The Supreme Court of the United States issued two decisions today:

Encino Motorcars, LLC v. Navarro, No. 16-1362:  The Fair Labor Standards Act (“FLSA”) requires that employers pay covered employees overtime compensation, but explicitly exempts “any salesman, partsman, or mechanic primarily engaged in selling or servicing automobiles” at a covered dealership from the overtime requirement.  29 U.S.C. §213(b)(10)(A).  Here, a number of service advisors – employees who interact with customers and sell them services for their vehicles – brought a suit for failure to pay overtime against their employer Encino Motorcars, LLC, a Merdedes-Benz dealership.  The District Court dismissed, holding that service advisors are exempt under §213(b)(10)(A).  The Ninth Circuit reversed, deferring to the Department of Labor’s 2011 rule, but the Court vacated that judgment on the basis that because the 2011 rule was procedurally defective, the courts could not defer to it.  On remand, the Ninth Circuit reached the same conclusion, this time holding that Congress did not intend to exempt service advisors from the overtime requirement.  Today, the Court reversed, holding that service advisors are exempt from the FLSA’s overtime-pay requirement because they are “salesm[e]n . . . primarily engaged in . . . servicing automobiles” under §213(b)(10)(A). 

The Court's decision is available here.

Kisela v. Hughes, No. 17-467:  Respondent Amy Hughes brought a Section 1983 suit against petitioner Andrew Kisela, a police officer.  Kisela and other officers responded to a 911 call about a woman acting erratically with a knife.  Less than a minute after they arrived, officers saw Hughes, who was holding a large kitchen knife, taking steps towards another woman standing nearby, and Hughes refused to drop the knife after two commands to do so.  Kisela then shot Hughes four times, resulting in non-life-threatening injuries.  The District Court granted summary judgment for Kisela, dismissing Hughes’s excessive force claim, but the Ninth Circuit reversed.  The Court today reversed, holding that Kisela was entitled to qualified immunity because he did not violate a clearly established right – the right’s contours were not sufficiently definite that any reasonable official in Kisela’s shoes would have understood he was violating it.

The Court's decision is available here.

Today, the Supreme Court granted certiorari in the following case:

Stokeling v.

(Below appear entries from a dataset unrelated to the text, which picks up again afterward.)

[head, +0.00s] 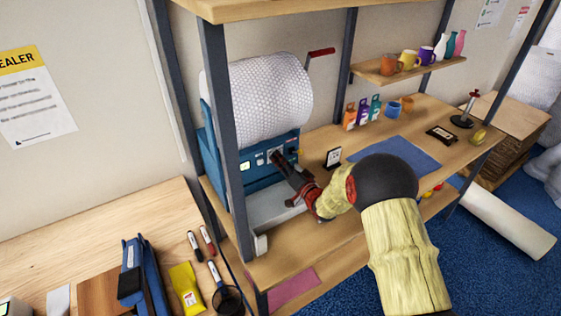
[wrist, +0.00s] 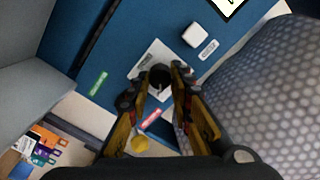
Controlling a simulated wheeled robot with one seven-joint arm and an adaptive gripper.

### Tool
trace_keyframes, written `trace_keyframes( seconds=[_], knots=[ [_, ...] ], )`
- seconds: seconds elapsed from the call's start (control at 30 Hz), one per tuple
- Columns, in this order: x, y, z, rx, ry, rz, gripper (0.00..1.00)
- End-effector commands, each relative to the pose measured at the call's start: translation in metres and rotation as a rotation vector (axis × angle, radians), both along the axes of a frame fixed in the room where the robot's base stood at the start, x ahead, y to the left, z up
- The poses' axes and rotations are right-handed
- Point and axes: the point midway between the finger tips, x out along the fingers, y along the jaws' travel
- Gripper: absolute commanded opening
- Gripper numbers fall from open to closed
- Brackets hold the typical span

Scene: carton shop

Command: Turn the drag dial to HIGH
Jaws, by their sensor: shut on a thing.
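The drag dial is a black round knob (wrist: 160,74) on a pale square plate (wrist: 147,57) on the blue front panel of the bubble-wrap machine (wrist: 125,25). In the wrist view the knob sits between my two fingertips, and my gripper (wrist: 158,82) is shut on it. A white pointer line shows on the knob's lower part. A green label (wrist: 97,83), a red label (wrist: 151,121) and a grey label lie around the plate; their words are too small to read. In the head view my gripper (head: 279,163) reaches the panel and hides the knob.
The bubble-wrap roll (head: 265,98) hangs above the panel, with a red-handled crank (head: 321,52) at its right.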

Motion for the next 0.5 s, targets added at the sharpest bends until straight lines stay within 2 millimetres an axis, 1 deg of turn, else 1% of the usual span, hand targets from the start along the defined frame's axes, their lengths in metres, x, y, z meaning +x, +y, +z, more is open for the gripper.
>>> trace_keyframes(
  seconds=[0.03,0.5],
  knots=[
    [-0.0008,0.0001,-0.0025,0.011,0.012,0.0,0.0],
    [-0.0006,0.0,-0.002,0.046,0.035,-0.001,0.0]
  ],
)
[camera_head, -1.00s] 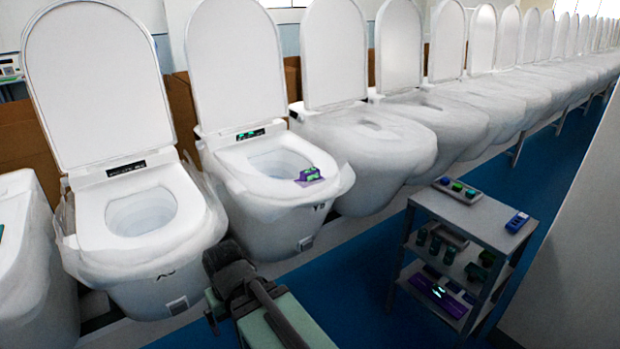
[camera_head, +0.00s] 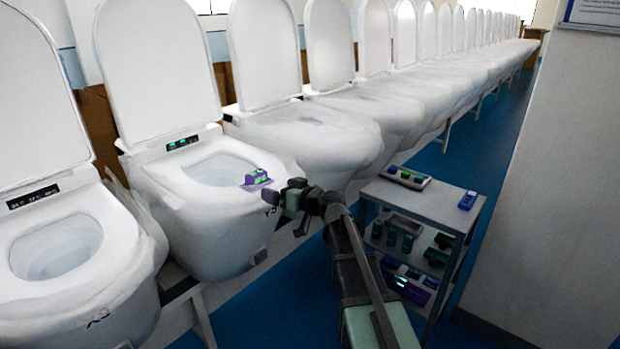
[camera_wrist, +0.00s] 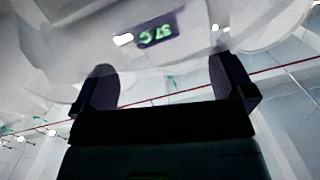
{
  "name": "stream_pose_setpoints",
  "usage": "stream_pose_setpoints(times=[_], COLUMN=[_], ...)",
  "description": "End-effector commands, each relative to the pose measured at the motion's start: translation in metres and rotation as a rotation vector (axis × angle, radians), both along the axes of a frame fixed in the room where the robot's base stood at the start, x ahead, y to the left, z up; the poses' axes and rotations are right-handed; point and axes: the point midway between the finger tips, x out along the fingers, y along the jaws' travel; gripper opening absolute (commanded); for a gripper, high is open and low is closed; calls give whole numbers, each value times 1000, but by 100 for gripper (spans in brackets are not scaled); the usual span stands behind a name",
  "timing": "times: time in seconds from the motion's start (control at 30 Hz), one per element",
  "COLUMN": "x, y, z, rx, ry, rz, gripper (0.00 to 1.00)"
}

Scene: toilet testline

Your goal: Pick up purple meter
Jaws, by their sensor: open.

United States, No. 17-5554:  Is a state robbery offense that includes “as an element” the common law requirement of overcoming “victim resistance” categorically a “violent felony” under the only remaining definition of that term in the Armed Career Criminal Act, 18 U.S.C. §924(e)(2)(B)(i) (an offense that “has as an element the use, attempted use, or threatened use of physical force against the person of another”), if the offense has been specifically interpreted by state appellate courts to require only slight force to overcome resistance?